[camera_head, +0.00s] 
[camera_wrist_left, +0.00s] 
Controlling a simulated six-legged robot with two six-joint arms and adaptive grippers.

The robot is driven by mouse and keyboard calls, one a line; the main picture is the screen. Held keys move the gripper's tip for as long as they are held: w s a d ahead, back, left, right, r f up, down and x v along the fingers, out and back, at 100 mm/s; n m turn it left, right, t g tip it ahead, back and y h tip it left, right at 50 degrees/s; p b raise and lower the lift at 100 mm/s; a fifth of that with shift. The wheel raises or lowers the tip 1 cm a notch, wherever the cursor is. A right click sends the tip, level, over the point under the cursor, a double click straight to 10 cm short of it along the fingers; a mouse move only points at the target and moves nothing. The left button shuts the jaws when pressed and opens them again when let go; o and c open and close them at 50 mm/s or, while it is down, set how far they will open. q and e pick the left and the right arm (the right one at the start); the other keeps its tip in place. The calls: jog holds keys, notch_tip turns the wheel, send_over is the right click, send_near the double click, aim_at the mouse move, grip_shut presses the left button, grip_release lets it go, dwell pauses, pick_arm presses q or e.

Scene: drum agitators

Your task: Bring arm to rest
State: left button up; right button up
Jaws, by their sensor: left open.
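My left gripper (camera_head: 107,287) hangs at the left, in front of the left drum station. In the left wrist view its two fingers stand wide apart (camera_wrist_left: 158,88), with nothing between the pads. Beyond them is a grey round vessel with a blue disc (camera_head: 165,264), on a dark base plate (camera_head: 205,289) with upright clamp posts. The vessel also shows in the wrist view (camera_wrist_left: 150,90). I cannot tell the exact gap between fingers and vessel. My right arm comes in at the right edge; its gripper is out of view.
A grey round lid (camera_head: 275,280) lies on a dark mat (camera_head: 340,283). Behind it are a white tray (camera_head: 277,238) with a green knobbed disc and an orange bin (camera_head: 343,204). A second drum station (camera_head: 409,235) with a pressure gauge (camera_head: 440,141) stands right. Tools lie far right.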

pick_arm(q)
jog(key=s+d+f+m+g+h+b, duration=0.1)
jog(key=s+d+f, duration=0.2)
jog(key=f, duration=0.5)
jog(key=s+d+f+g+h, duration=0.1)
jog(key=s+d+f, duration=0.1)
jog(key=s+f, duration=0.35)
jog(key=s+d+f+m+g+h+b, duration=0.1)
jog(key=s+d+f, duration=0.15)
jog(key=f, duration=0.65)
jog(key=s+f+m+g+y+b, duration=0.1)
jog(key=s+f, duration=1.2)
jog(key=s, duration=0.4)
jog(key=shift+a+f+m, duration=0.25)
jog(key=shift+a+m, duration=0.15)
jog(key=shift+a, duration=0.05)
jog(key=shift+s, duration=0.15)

○ ○ ○

→ What is asked
Reproduce all of the data exactly as given.

→ Expected output
[camera_head, +0.00s] 
[camera_wrist_left, +0.00s] 
Controlling a simulated six-legged robot with two six-joint arms and adaptive grippers.

The robot is driven by mouse and keyboard calls, one a line; the main picture is the screen. Held keys move the gripper's tip for as long as they are held: w s a d ahead, back, left, right, r f up, down and x v along the fingers, out and back, at 100 mm/s; n m turn it left, right, t g tip it ahead, back and y h tip it left, right at 50 degrees/s; p b raise and lower the lift at 100 mm/s; a fifth of that with shift. The wheel raises or lowers the tip 1 cm a notch, wherever the cursor is. A right click sends the tip, level, over the point under the cursor, a double click straight to 10 cm short of it along the fingers; a mouse move only points at the target and moves nothing. The left button shuts the jaws when pressed and opens them again when let go; o and c open and close them at 50 mm/s or, while it is down, set how far they will open. q and e pick the left and the right arm (the right one at the start); the other keeps its tip in place. The calls: jog holds keys, notch_tip turns the wheel, send_over is the right click, send_near the double click, aim_at the mouse move, grip_shut presses the left button, grip_release lets it go, dwell pauses, pick_arm presses q or e.

Scene: drum agitators

Your task: Bring arm to rest
State: left button up; right button up
Jaws, by their sensor: left open.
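My left gripper (camera_head: 107,287) hangs at the left, in front of the left drum station. In the left wrist view its two fingers stand wide apart (camera_wrist_left: 158,88), with nothing between the pads. Beyond them is a grey round vessel with a blue disc (camera_head: 165,264), on a dark base plate (camera_head: 205,289) with upright clamp posts. The vessel also shows in the wrist view (camera_wrist_left: 150,90). I cannot tell the exact gap between fingers and vessel. My right arm comes in at the right edge; its gripper is out of view.
A grey round lid (camera_head: 275,280) lies on a dark mat (camera_head: 340,283). Behind it are a white tray (camera_head: 277,238) with a green knobbed disc and an orange bin (camera_head: 343,204). A second drum station (camera_head: 409,235) with a pressure gauge (camera_head: 440,141) stands right. Tools lie far right.

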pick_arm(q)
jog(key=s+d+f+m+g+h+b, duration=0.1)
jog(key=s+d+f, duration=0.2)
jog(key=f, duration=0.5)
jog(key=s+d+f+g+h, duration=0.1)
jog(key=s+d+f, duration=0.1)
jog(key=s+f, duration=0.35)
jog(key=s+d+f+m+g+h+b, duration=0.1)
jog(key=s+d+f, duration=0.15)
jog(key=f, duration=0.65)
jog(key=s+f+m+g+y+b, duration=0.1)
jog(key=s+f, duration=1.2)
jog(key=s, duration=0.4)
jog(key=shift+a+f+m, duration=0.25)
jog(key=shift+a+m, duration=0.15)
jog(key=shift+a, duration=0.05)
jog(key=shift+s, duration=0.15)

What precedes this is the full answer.